Because youth are forming ideas, absorbing information, and may not consider perspectives and motives, curricular considerations must include development of skills in analyzing validity and relevance in the discoveries students find online. If we help them to see through the motives and biases, to search through to relevant and valid information, and to develop their own strategies for doing so, we create a transparency envelope that will enhance their and our future discourse and problem-solving. As we develop curriculum, we allow student choice and provide guidance in detection of validity and relevance.

Ethics as Digital Citizens

As students move to more collaboration and creation together, we have the opportunity to teach, and they have the chance to practice in their projects with each other and with others in their online network, the very essence of civil discourse. I love how my students are learning to suggest alternative ideas to their collaborators with a simple phrase, “I wonder if…” It’s not easy to truly collaborate in person, let alone online, and yet these are the skills needed for today’s workforce and for community solutions. Teams and global connections occur often, and even in small businesses, connections to other communities and agencies demand teamwork and collaboration. Our curriculum must not only work with differentiating for the individual, but also for encouraging the group collaborative skills needed to create team projects; this requires of us the social capacity of cooperation and considerate dialogue.

Literacies as a Continuum; Skills as Foundations

Have you ever wondered how we became so skills-based? I’m wondering if , in reading for example, we began to study more deeply how good readers read. Through experts, in developing dissertations, we learned the complex processes and strategies that good readers employ. Somehow that knowledge, which helps us guide readers, became required skills to teach and test. And yet, to become good readers, a learner must read: read for a purpose (entertainment, research, opinions) and read to learn. Now, we teach reading skills through eighth grade and what do we have? Low Test Scores. What if, once students learned the essence of decoding, we let them read for their own reasons and suggested strategies when they needed them? What if the test were the ability to use reading — not do the skill — but to use reading as one of the strategies to learn and solve problems?

The usable skills needed are more universal– communicate, collaborate, solve, create, revise. The extend from simple dialogue and expression through listening and receptive comprehension. They are the literacies of mentioned by many, including Howard Rheingold’s list: attention, participation, collaboration, network awareness, critical consumption. It is these that need our curricular focus. The foundation skills, the reading, writing, research skills,  develop in the doing of research and problem-solving. As teachers, we differentiate — personalize — as students need the foundation skill while applying the needed skills of thinking, communicating, collaborating, solving, creating, revising during their choice of projects. The test is the process and product of their project solution, not the discrete skills.

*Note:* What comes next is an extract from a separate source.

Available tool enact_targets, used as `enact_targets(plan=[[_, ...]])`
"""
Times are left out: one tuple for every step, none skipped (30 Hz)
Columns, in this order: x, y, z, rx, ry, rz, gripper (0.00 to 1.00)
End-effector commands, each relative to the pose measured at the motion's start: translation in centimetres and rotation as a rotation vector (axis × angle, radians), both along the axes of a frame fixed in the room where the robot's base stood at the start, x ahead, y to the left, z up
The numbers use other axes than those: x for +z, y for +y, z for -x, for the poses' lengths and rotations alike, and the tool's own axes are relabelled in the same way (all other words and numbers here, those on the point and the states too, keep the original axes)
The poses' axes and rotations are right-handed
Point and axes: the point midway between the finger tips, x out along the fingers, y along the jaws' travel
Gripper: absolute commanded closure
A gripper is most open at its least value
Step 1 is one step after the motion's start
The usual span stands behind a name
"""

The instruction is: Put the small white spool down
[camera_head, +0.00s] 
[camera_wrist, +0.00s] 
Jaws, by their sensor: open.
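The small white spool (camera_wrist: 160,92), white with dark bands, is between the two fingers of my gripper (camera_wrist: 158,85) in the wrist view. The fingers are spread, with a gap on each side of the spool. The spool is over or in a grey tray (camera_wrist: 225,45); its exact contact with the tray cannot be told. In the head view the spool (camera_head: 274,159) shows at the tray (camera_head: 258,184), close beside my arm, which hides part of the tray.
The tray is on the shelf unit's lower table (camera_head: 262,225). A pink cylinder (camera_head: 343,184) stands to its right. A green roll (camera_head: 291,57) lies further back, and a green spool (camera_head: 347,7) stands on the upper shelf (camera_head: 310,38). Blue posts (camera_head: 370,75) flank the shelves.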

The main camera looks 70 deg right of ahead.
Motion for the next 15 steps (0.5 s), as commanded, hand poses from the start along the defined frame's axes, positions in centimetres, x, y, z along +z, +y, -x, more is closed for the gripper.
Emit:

An example of a school that does not test, but does expect demonstration of the literacies is the Science Leadership Academy. I had the honor of listening to students explain their day, their work, their goals, and their successes and struggles. The students articulated these clearly with grace and through examples from their portfolios. They certainly could focus their attention, set and evaluate their personal goals, participate as a team and an individual, and collaborate to solve the tasks. They could evaluate the successes and state the needed improvements. They did more than “explain with evidence the main idea of the topic;” they developed solutions and evaluated the results.

Four years ago I wrote this:

“The word “education” derives from the Latin “educere — lead out.” Education should lead students to find themselves, to strengthen what they do well, to discover hidden talents, and to learn from others who use their talents well so that students, too, become productive, creative citizens. Students don’t need to know everything, and they will learn what they need to know — when it’s needed to learn about themselves or to learn how things work as they create and interact in learning quests of which they have chosen the focus and in which the standards provide background, guidance, and focus.”

And suggested this:

How would educators do that? The standards provide the harbor, a reference point in content and process; the educators and students decide the direction of their journey into the river, planning the places and prospects that contain the current and forge the flow of learning, creating their own ports of explorations and expertise to which others connect. These ports are personal docks displaying each student’s possibilities and proficiencies — a lifelong legacy of learning. Moor to the dock to discover the scope of the scholarship and the compass of the course; a test isn’t required. I think classrooms would be more joyful, inclusive, and active places if we help and connect people in their process of developing their possibilities; classrooms would be places where students WANT to go — to augment and evince their odyssey. Wouldn’t that be something?

Do you think we have finally reached the point where this is possible? That the digital literacies of creation and fluency, participation and collaboration, provide the personal ports of entry and in the doing, they recieve guidance to become expert in process, content, and social diplomacy? Are we willing to be the constellations from which students learn to guide their own education?